Count each line below that has "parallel" anywhere in it. Answer with the total alone.

:: Entries from a robot dataset ::
☆ ☆ ☆ ☆

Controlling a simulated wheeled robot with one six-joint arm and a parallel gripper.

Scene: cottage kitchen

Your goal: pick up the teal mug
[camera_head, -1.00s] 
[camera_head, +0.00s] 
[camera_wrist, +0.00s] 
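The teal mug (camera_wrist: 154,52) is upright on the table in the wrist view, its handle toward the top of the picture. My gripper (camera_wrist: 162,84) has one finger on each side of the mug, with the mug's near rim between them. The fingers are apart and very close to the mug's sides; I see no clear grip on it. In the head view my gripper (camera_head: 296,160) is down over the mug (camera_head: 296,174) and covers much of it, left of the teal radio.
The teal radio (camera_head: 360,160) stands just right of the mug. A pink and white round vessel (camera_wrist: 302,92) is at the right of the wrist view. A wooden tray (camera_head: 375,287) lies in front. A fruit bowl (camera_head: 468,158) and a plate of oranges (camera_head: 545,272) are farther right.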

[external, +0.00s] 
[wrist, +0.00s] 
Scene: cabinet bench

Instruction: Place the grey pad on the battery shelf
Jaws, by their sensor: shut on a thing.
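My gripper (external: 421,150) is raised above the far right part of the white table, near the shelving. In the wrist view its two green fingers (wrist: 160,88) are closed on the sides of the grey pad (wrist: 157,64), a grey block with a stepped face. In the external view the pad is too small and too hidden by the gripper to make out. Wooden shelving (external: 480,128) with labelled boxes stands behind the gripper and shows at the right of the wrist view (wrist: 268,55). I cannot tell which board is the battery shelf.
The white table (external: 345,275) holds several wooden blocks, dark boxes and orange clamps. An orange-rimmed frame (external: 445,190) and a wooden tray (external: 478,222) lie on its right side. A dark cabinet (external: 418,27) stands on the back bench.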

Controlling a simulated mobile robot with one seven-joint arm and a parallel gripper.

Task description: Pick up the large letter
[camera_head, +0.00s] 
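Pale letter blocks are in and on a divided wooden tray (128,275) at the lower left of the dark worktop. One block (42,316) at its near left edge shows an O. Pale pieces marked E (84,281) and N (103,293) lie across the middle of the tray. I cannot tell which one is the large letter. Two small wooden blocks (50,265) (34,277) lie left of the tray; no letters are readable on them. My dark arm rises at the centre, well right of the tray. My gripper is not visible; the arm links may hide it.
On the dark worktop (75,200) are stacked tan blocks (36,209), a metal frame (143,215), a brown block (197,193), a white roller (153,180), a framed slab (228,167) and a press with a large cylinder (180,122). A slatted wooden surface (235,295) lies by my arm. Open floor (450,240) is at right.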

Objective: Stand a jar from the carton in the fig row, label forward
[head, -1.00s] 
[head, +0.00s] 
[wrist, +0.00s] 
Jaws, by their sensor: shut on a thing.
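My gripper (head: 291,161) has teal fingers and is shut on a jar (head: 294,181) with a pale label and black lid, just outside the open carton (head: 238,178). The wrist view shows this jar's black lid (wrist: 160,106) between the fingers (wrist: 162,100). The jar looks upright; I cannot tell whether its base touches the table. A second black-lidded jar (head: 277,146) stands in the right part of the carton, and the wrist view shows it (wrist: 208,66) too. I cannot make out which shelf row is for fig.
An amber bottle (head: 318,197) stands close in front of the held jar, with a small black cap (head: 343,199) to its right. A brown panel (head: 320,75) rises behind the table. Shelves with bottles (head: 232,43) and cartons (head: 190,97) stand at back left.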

☆ ☆ ☆ ☆

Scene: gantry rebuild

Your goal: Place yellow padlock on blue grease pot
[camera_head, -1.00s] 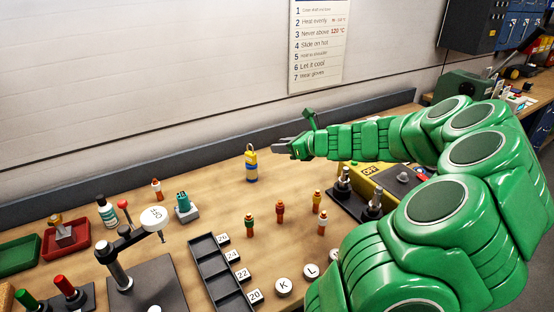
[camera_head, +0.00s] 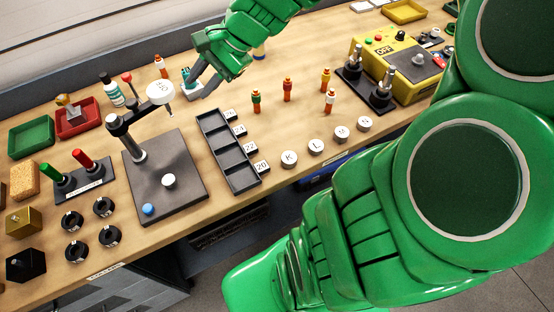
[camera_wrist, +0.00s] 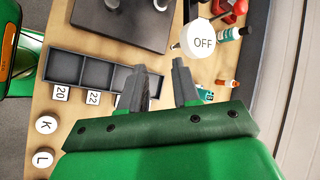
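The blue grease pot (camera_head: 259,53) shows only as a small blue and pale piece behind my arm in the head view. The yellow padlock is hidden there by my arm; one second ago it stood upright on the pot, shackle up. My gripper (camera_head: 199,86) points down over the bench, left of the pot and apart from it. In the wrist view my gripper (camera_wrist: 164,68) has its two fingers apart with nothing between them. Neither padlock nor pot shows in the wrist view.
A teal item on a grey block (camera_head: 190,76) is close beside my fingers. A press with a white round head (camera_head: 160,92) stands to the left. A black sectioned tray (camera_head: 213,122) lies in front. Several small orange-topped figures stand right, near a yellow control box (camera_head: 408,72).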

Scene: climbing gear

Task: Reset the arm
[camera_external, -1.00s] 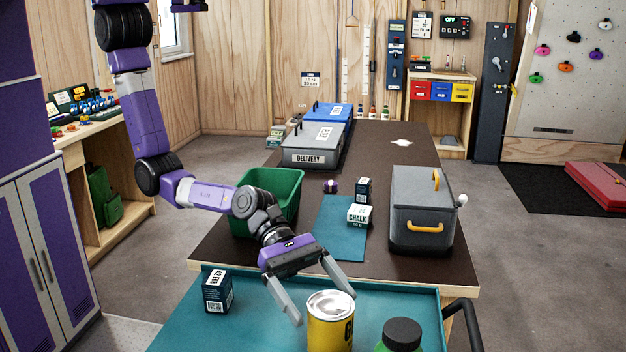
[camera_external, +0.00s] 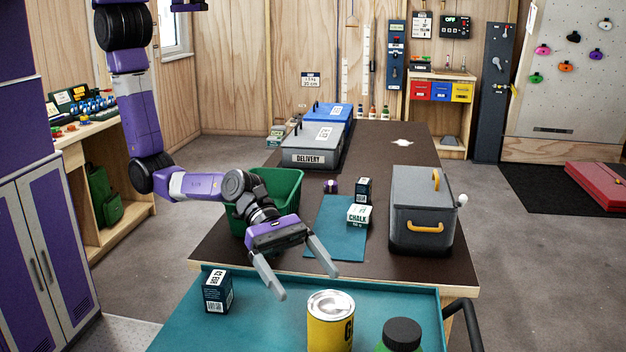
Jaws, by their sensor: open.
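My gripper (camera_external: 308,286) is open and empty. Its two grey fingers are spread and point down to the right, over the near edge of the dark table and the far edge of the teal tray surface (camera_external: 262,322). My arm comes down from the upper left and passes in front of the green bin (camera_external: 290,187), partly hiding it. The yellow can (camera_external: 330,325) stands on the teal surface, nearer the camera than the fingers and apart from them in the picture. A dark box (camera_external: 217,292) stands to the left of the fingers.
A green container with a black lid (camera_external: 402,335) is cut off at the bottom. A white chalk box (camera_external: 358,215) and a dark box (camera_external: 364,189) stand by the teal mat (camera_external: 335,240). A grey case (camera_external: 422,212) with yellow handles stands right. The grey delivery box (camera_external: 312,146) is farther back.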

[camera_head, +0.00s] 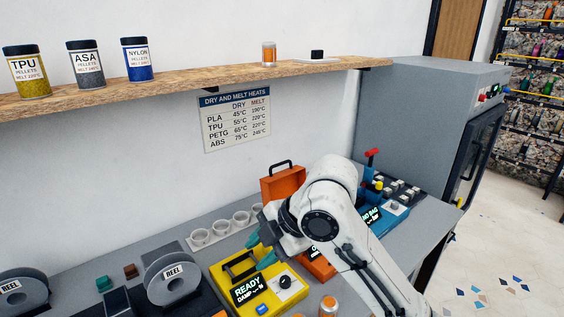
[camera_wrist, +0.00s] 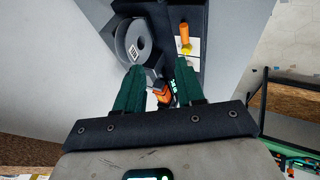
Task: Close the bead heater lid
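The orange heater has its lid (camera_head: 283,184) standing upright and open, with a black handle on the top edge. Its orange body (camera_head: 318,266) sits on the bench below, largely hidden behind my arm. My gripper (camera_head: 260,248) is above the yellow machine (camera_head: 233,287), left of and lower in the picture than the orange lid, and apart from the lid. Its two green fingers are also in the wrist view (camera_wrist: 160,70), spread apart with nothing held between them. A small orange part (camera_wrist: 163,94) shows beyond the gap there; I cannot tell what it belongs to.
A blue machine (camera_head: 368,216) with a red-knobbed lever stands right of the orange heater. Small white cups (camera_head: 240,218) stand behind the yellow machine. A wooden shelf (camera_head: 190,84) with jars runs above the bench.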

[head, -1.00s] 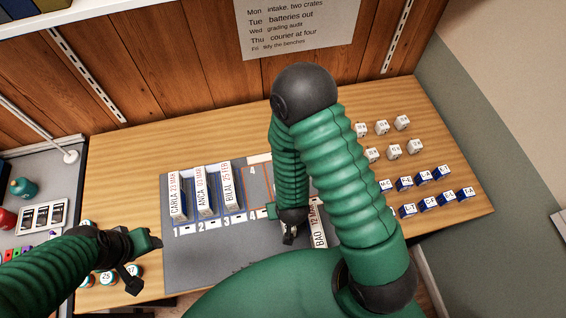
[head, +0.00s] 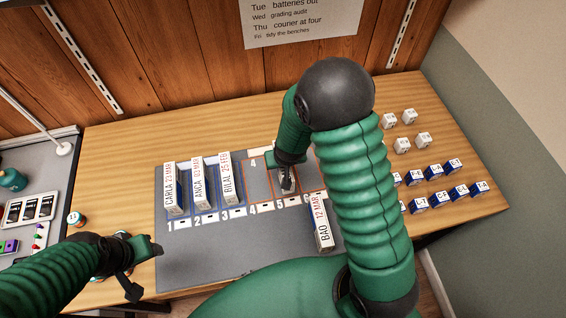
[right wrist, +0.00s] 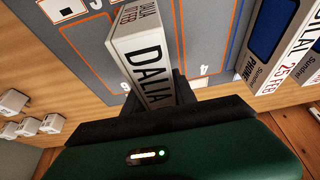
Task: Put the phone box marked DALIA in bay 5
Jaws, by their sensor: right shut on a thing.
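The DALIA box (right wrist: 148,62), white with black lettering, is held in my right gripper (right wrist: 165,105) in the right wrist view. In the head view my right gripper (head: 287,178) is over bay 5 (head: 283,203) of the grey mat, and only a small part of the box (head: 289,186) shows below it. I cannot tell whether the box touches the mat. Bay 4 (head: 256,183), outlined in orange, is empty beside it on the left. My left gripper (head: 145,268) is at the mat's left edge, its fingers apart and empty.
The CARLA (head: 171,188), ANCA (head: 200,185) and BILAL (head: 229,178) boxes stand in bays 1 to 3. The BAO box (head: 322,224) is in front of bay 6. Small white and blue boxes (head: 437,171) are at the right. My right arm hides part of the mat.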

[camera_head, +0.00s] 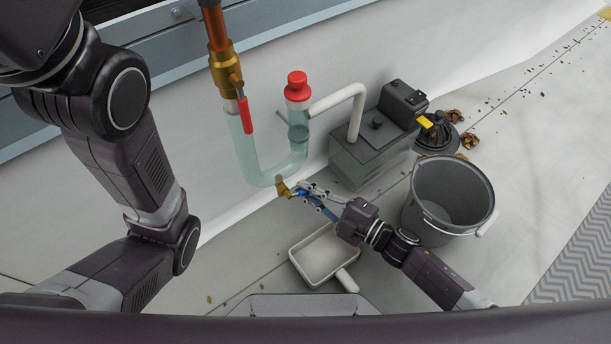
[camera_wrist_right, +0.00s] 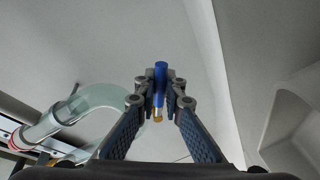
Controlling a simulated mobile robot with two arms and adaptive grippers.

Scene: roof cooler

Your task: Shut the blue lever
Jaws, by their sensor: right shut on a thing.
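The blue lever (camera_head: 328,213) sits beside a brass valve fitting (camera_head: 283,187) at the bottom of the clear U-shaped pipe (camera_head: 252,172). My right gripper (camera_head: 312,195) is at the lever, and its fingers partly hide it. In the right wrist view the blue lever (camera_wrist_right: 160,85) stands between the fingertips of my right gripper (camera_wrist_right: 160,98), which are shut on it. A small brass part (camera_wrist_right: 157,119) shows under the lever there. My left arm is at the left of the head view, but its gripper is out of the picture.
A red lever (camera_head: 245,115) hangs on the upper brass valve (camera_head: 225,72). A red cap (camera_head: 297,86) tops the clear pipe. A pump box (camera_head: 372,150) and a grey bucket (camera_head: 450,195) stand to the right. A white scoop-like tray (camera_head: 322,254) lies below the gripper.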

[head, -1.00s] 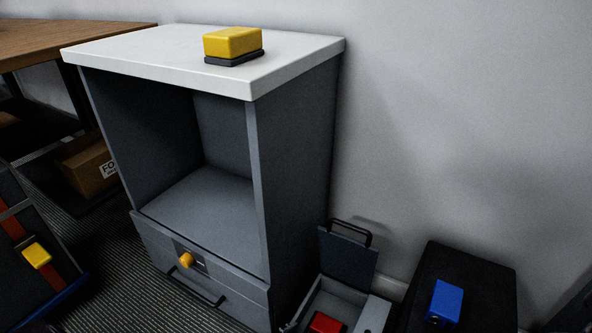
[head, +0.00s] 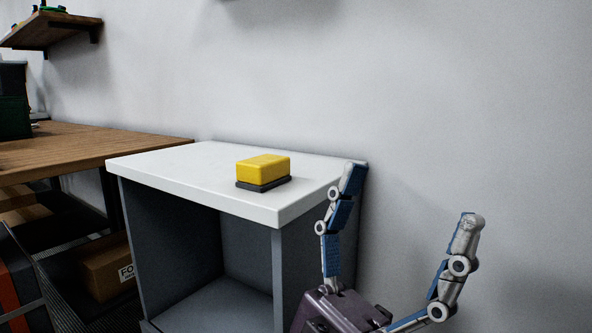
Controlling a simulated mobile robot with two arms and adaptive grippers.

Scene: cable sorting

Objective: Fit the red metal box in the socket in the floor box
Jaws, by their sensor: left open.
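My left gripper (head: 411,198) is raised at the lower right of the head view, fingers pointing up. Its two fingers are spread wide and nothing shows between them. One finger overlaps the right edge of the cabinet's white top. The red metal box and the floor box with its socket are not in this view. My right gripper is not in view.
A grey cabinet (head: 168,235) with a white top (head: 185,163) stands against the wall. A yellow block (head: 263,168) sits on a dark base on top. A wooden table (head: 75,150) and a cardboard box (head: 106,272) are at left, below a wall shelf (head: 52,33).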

☆ ☆ ☆ ☆

:: TASK SOLUTION ::
2